> **EXERCISE TASK**:
The data must be written out once more, precisely as given.

** Begin **

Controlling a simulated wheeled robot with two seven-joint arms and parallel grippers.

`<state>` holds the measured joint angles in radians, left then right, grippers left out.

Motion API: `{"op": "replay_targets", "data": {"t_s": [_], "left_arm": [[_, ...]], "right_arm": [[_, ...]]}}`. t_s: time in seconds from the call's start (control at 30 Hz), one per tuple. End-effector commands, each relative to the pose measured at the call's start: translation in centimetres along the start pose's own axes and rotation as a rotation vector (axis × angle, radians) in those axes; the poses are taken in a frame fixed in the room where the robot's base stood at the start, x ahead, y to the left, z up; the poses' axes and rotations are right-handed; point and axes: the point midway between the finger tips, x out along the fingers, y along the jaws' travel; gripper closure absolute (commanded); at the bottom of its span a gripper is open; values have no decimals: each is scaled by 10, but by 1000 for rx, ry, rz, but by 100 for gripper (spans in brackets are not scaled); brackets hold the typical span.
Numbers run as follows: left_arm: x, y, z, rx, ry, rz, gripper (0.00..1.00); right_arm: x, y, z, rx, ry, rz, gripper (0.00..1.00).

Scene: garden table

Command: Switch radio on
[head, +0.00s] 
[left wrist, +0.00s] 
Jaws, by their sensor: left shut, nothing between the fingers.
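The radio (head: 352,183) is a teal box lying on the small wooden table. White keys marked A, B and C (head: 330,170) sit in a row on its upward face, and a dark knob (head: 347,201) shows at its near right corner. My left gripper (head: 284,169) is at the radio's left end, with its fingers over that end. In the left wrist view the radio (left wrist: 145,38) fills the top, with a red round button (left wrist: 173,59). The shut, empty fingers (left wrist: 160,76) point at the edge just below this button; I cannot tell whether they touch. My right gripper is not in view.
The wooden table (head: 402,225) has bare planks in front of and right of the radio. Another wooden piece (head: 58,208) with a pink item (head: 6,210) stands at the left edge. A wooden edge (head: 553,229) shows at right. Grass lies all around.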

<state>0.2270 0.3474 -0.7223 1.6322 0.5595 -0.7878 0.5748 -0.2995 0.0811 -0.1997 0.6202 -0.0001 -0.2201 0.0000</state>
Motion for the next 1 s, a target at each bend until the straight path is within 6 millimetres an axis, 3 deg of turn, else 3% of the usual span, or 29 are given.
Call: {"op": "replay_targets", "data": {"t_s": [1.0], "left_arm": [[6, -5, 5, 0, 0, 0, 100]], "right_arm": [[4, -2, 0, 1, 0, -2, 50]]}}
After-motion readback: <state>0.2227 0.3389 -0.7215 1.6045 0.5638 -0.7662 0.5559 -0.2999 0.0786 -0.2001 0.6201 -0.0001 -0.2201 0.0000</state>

** End **

> **WRITTEN RESPONSE**:
Controlling a simulated wheeled robot with two seven-joint arms and parallel grippers.

`<state>` holds the measured joint angles in radians, left then right, grippers left out.

Motion API: `{"op": "replay_targets", "data": {"t_s": [_], "left_arm": [[_, ...]], "right_arm": [[_, ...]]}}`. t_s: time in seconds from the call's start (control at 30 Hz), one per tuple. End-effector commands, each relative to the pose measured at the call's start: translation in centimetres along the start pose's own axes and rotation as a rotation vector (axis × angle, radians) in those axes; the poses are taken in a frame fixed in the room where the robot's base stood at the start, x ahead, y to the left, z up; the poses' axes and rotations are right-handed; point and axes: the point midway between the finger tips, x out along the fingers, y along the jaws' travel; gripper closure absolute (commanded); at the bottom of its span a gripper is open; values have no decimals: each is scaled by 10, but by 1000 for rx, ry, rz, but by 100 for gripper (spans in brackets are not scaled); brackets hold the typical span.
Numbers run as follows: left_arm: x, y, z, rx, ry, rz, gripper (0.00..1.00); right_arm: x, y, z, rx, ry, rz, gripper (0.00..1.00).

Scene: garden table

Command: Switch radio on
[head, +0.00s] 
[left wrist, +0.00s] 
Jaws, by their sensor: left shut, nothing between the fingers.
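The radio (head: 352,183) is a teal box lying on the small wooden table. White keys marked A, B and C (head: 330,170) sit in a row on its upward face, and a dark knob (head: 347,201) shows at its near right corner. My left gripper (head: 284,169) is at the radio's left end, with its fingers over that end. In the left wrist view the radio (left wrist: 145,38) fills the top, with a red round button (left wrist: 173,59). The shut, empty fingers (left wrist: 160,76) point at the edge just below this button; I cannot tell whether they touch. My right gripper is not in view.
The wooden table (head: 402,225) has bare planks in front of and right of the radio. Another wooden piece (head: 58,208) with a pink item (head: 6,210) stands at the left edge. A wooden edge (head: 553,229) shows at right. Grass lies all around.

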<state>0.2270 0.3474 -0.7223 1.6322 0.5595 -0.7878 0.5748 -0.2995 0.0811 -0.1997 0.6202 -0.0001 -0.2201 0.0000</state>
Motion for the next 1 s, a target at each bend until the straight path is within 6 millimetres an axis, 3 deg of turn, else 3% of the usual span, or 29 are given.
Call: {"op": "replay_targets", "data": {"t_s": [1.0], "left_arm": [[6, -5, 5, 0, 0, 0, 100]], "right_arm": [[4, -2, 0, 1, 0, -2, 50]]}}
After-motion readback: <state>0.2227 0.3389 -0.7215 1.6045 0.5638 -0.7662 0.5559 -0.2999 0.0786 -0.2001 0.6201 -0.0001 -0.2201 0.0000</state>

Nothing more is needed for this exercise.